The core chip empowers various application scenarios. The GD32F527 serves as the heart of the solution and is a new generation of core chip in GigaDevice’s high-performance product line. Compared to previous products, its 1MB SRAM and 7.5MB Flash memory configuration are particularly suitable for applications with large code volumes or complex algorithms. The chip integrates abundant peripheral resources, including two CAN-FD interfaces, fully meeting communication protocol requirements in the BMS industry, and features a display expansion interface to directly meet the multi-page display needs of energy storage devices. In traditional solutions, displays often require external PSRAM; however, the 1MB on-chip SRAM of the GD32F527 is sufficient to support the simultaneous operation of monitoring data and display interfaces, saving customers the costs and space associated with external storage chips. In terms of reliability design, this chip employs enhanced ESD protection schemes that not only meet general ESD requirements in industrial and energy fields but also address the rigorous radiation-type ESD challenges in power scenarios. Notably, the GD32F527 has passed the IEC 61508 functional safety certification, and GigaDevice’s safety engineering team can assist customers in embedding the STL software library into the main code. Based on empirical studies, this support can save customers 60% to 70% of the functional safety certification development time. Additionally, the chip offers various packaging options for flexible adaptation to different terminal device forms.

The GD32VW553 is another core component, integrating a 2.4GHz Wi-Fi 6 and Bluetooth LE 5.2 dual-frequency module.

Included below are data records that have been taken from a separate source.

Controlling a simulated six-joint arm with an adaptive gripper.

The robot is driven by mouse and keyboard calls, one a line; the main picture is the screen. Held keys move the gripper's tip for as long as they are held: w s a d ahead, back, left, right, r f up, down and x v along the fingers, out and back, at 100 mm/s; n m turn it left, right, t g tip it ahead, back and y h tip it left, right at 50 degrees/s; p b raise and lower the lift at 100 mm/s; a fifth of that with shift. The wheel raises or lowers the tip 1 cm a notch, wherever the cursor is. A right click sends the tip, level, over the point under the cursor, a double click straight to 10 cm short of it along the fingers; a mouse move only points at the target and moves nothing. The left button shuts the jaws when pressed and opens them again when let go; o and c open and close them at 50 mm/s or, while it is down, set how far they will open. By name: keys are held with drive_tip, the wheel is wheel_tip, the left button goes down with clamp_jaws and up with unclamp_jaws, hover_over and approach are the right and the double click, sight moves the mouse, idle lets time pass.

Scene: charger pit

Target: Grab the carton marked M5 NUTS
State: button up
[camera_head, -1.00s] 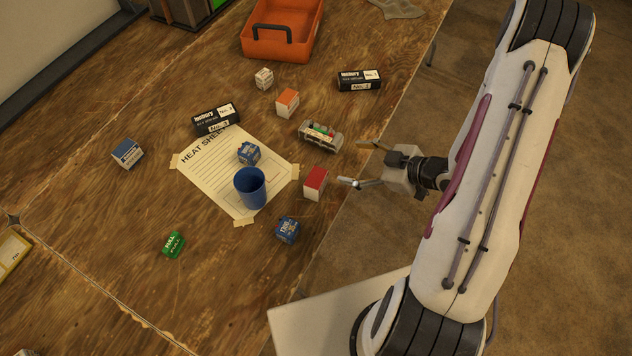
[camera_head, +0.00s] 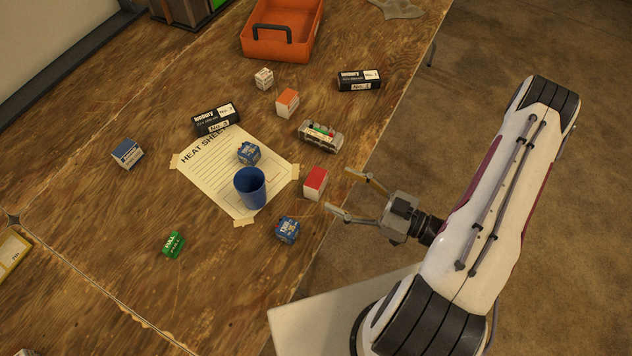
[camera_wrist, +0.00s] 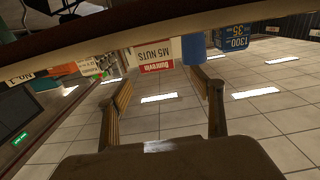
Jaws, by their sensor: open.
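The carton marked M5 NUTS (camera_wrist: 157,53) shows upside down in the wrist view, white with a red label, ahead of my fingertips and between their lines. In the head view it is the white carton with a red top (camera_head: 315,183), near the table's right edge. My gripper (camera_head: 339,190) is open and empty, just right of the carton, with its fingers pointing left at it. There is a small gap between them. In the wrist view both fingers of my gripper (camera_wrist: 162,78) are spread, with nothing between them.
A blue cup (camera_head: 250,188) stands on the paper sheet (camera_head: 205,173), left of the carton. A blue carton (camera_head: 287,229) sits below left, close to the gripper's lower finger. A grey block with coloured parts (camera_head: 321,136) lies above. The table edge (camera_head: 352,172) runs beneath the fingers.

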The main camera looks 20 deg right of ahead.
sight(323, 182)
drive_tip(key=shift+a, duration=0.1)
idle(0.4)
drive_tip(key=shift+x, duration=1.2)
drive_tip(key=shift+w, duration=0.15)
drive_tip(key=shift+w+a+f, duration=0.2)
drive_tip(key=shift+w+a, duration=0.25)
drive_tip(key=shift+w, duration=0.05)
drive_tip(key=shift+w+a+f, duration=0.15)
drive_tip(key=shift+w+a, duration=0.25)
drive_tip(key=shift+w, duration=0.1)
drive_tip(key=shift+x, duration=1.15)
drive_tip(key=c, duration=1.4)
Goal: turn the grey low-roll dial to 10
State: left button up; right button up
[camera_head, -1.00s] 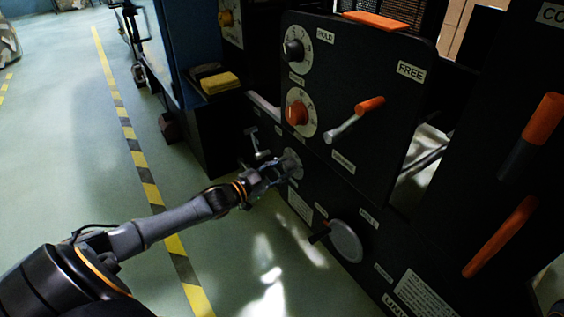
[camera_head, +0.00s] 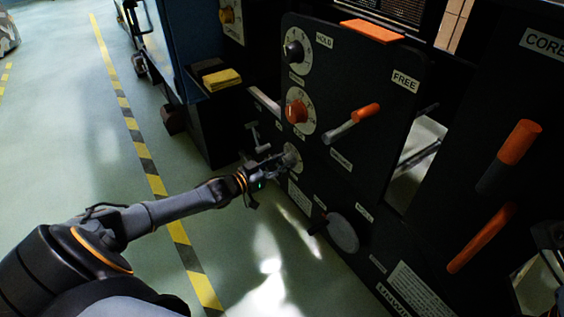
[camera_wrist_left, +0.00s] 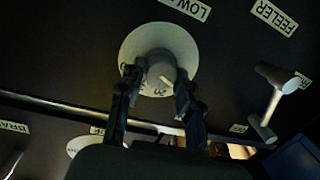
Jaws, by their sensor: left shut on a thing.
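The grey low-roll dial (camera_wrist_left: 160,70) has a round knob with a white pointer mark on a pale numbered plate (camera_wrist_left: 133,42). A label above it, partly cut off, reads "LOW". My left gripper (camera_wrist_left: 158,78) has one finger on each side of the knob and is shut on it. The fingers hide part of the scale; a 20 seems to show near the pointer. In the head view the dial plate (camera_head: 293,157) is partly behind my left gripper (camera_head: 279,162). My right gripper is not in view.
A lever with an orange grip (camera_head: 366,112) stands out to the right. A small T-shaped handle (camera_wrist_left: 272,97) is near the left gripper. A round grey disc (camera_head: 343,232) is below. Open floor lies left.

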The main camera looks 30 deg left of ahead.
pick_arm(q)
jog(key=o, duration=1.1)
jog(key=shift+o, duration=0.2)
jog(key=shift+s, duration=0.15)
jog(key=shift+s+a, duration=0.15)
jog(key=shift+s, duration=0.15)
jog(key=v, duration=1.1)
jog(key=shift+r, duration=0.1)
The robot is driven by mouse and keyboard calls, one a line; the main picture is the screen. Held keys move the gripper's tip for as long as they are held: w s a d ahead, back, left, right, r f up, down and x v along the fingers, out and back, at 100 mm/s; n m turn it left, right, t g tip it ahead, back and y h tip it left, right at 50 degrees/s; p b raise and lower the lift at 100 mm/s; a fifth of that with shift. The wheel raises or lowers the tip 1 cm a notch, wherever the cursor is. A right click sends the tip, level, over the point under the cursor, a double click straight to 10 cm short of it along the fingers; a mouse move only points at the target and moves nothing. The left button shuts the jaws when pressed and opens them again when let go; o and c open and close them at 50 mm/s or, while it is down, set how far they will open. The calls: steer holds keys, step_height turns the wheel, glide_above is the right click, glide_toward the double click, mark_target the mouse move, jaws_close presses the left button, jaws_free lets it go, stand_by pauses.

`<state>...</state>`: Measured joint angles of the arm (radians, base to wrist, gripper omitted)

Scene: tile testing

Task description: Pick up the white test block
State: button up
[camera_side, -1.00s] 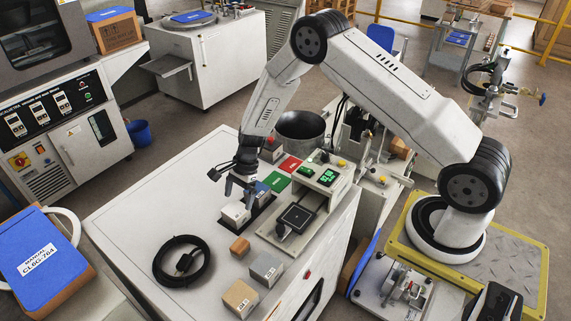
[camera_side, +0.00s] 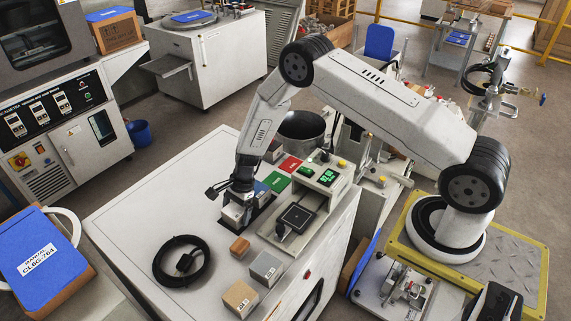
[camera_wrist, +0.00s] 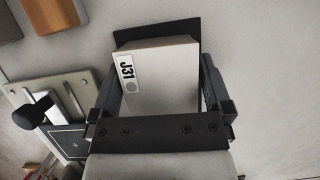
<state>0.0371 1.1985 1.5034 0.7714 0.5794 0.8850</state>
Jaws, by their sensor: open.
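The white test block (camera_side: 234,216) stands on the white bench top (camera_side: 135,215). In the wrist view the white test block (camera_wrist: 160,80) shows a label reading J31 and sits on a dark pad (camera_wrist: 150,32). My gripper (camera_side: 239,204) is down over the block. In the wrist view my gripper (camera_wrist: 160,98) is open, with one finger on each side of the block. I cannot tell whether either finger touches it. The lower part of the block is hidden by the gripper body in the wrist view.
A scale-like tester (camera_side: 297,215) stands just right of the block. A small brown block (camera_side: 240,247), a grey block (camera_side: 266,268) and a tan block (camera_side: 240,298) lie nearer the front. A coiled black cable (camera_side: 182,262) lies left. The bench's far left is clear.

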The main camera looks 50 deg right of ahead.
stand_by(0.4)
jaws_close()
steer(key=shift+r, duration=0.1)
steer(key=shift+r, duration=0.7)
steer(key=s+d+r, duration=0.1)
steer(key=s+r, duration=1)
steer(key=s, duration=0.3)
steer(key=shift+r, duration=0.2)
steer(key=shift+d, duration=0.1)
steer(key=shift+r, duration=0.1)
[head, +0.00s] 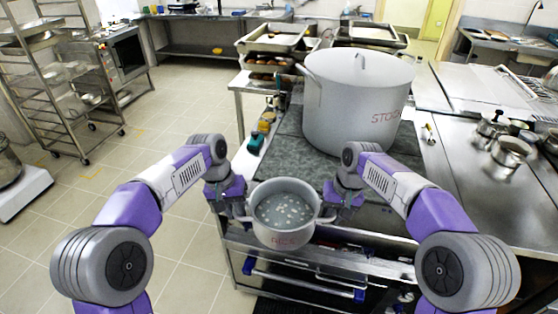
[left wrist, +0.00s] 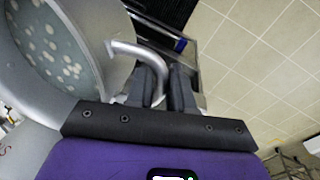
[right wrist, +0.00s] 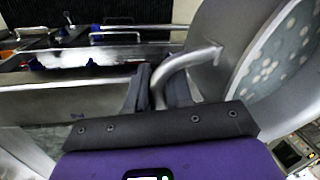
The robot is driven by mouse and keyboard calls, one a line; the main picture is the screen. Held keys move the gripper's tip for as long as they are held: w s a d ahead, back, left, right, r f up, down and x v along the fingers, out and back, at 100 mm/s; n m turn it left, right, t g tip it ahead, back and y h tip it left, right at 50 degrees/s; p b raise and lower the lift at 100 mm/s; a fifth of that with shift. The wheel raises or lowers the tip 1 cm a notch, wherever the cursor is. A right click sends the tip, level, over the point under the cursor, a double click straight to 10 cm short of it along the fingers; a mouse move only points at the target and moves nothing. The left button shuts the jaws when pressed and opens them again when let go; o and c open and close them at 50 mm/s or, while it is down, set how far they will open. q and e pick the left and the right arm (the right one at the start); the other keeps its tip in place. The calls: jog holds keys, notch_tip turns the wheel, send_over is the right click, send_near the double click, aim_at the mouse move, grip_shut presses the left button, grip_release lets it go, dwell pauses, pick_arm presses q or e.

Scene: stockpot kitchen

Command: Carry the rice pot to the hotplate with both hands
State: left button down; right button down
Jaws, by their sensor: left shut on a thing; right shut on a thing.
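The large stockpot (head: 352,110) stands on the counter behind the rice pot. Bottles (head: 257,140) stand at the counter's left edge, trays (head: 272,42) behind. Small metal pots (head: 508,152) stand on the right.

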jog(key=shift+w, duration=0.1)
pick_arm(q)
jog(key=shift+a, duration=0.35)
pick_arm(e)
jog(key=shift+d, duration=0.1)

It not only provides advanced baseband and RF performance but also includes 4MB Flash and 320KB SRAM. After completing protocol layer development, customers can still free up about 200KB of SRAM space for custom functions. Recognizing that customers in the energy and industrial sectors typically prefer module solutions, GigaDevice offers both chip-level and module-level delivery options. They have constructed an energy monitoring communication solution based on these two chips, employing a layered collaborative architecture: the GD32F527 communicates with the Wi-Fi module via AT commands, with the module hosting the protocol layer’s pass-through and connection functions, while the GD32F527 focuses on running application layer logic. This design allows customers to meet expansion needs for USB, Ethernet, and other interfaces without additional adaptations for other Wi-Fi modules. Furthermore, once the application layer interface is standardized, module selection is no longer limited to a single supplier, significantly enhancing compatibility and flexibility.

In conclusion, Mao summarized that this commercial energy storage BMS solution aims to tackle all challenges encountered in energy storage system operations. From hardware architecture to software algorithm construction, it establishes a multi-layer protection system to ensure the safe and stable operation of energy storage devices throughout their lifecycle.